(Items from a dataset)
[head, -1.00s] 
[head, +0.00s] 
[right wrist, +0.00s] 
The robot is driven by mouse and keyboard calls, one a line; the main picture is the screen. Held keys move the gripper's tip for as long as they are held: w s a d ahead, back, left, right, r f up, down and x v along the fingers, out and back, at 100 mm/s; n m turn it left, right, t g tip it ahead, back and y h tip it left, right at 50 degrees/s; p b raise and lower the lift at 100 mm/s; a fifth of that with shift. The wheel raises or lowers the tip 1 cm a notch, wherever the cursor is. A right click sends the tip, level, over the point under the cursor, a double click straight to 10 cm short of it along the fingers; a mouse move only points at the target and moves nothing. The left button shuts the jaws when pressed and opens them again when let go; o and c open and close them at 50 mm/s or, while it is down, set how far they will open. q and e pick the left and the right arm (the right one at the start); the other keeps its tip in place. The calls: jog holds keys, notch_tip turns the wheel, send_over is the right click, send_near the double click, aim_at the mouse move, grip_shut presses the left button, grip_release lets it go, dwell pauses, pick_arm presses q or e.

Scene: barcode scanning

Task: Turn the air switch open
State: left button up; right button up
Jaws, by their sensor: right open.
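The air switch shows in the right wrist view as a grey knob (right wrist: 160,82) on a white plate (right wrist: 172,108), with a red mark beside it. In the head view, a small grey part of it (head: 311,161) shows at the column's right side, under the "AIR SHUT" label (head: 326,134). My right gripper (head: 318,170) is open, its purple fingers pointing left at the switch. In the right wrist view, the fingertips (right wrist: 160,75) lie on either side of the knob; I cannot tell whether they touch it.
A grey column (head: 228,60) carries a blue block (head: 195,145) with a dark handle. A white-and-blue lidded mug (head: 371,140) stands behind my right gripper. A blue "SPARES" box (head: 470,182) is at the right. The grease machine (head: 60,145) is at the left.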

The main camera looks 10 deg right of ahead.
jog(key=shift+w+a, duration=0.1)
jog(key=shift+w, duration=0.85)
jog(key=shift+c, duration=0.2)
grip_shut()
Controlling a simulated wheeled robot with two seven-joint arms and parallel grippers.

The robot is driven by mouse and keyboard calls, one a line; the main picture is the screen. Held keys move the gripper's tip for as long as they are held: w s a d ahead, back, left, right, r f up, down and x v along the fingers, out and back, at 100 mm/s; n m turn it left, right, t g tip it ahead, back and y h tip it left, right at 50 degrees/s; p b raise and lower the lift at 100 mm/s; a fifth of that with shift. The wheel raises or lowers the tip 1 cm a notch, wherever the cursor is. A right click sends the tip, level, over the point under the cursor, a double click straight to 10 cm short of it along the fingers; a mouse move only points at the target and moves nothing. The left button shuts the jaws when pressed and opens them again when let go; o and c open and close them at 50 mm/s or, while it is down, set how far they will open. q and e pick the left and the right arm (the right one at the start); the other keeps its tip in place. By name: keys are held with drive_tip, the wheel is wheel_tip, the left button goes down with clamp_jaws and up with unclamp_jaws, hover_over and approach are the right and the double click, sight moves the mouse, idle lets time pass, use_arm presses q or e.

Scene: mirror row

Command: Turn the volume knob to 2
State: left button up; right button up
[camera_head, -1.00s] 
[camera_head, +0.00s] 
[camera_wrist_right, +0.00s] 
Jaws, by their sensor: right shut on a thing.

**Task to carry out**
Give all the entries again exactly; leave none out.

**Answer for this exercise**
[head, -1.00s] 
[head, +0.00s] 
[right wrist, +0.00s] 
The robot is driven by mouse and keyboard calls, one a line; the main picture is the screen. Held keys move the gripper's tip for as long as they are held: w s a d ahead, back, left, right, r f up, down and x v along the fingers, out and back, at 100 mm/s; n m turn it left, right, t g tip it ahead, back and y h tip it left, right at 50 degrees/s; p b raise and lower the lift at 100 mm/s; a fifth of that with shift. The wheel raises or lowers the tip 1 cm a notch, wherever the cursor is. A right click sends the tip, level, over the point under the cursor, a double click straight to 10 cm short of it along the fingers; a mouse move only points at the target and moves nothing. The left button shuts the jaws when pressed and opens them again when let go; o and c open and close them at 50 mm/s or, while it is down, set how far they will open. q and e pick the left and the right arm (the right one at the start); the other keeps its tip in place. The calls: jog holds keys, notch_tip turns the wheel, send_over is the right click, send_near the double click, aim_at the mouse move, grip_shut presses the left button, grip_release lets it go, dwell pauses, pick_arm presses q or e.

Scene: barcode scanning

Task: Turn the air switch open
State: left button up; right button up
Jaws, by their sensor: right open.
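The air switch shows in the right wrist view as a grey knob (right wrist: 160,82) on a white plate (right wrist: 172,108), with a red mark beside it. In the head view, a small grey part of it (head: 311,161) shows at the column's right side, under the "AIR SHUT" label (head: 326,134). My right gripper (head: 318,170) is open, its purple fingers pointing left at the switch. In the right wrist view, the fingertips (right wrist: 160,75) lie on either side of the knob; I cannot tell whether they touch it.
A grey column (head: 228,60) carries a blue block (head: 195,145) with a dark handle. A white-and-blue lidded mug (head: 371,140) stands behind my right gripper. A blue "SPARES" box (head: 470,182) is at the right. The grease machine (head: 60,145) is at the left.

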The main camera looks 10 deg right of ahead.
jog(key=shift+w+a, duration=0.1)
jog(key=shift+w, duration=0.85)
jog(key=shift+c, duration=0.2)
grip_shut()
Controlling a simulated wheeled robot with two seven-joint arms and parallel grippers.

The robot is driven by mouse and keyboard calls, one a line; the main picture is the screen. Held keys move the gripper's tip for as long as they are held: w s a d ahead, back, left, right, r f up, down and x v along the fingers, out and back, at 100 mm/s; n m turn it left, right, t g tip it ahead, back and y h tip it left, right at 50 degrees/s; p b raise and lower the lift at 100 mm/s; a fifth of that with shift. The wheel raises or lowers the tip 1 cm a notch, wherever the cursor is. A right click sends the tip, level, over the point under the cursor, a double click straight to 10 cm short of it along the fingers; a mouse move only points at the target and moves nothing. The left button shuts the jaws when pressed and opens them again when let go; o and c open and close them at 50 mm/s or, while it is down, set how far they will open. q and e pick the left and the right arm (the right one at the start); the other keeps its tip in place. By name: keys are held with drive_tip, the wheel is wheel_tip, the left button goes down with clamp_jaws and up with unclamp_jaws, hover_over and approach are the right and the double click, sight moves the mouse, idle lets time pass, use_arm presses q or e.

Scene: mirror row

Command: Turn the volume knob to 2
State: left button up; right button up
[camera_head, -1.00s] 
[camera_head, +0.00s] 
[camera_wrist_right, +0.00s] 
Jaws, by their sensor: right shut on a thing.

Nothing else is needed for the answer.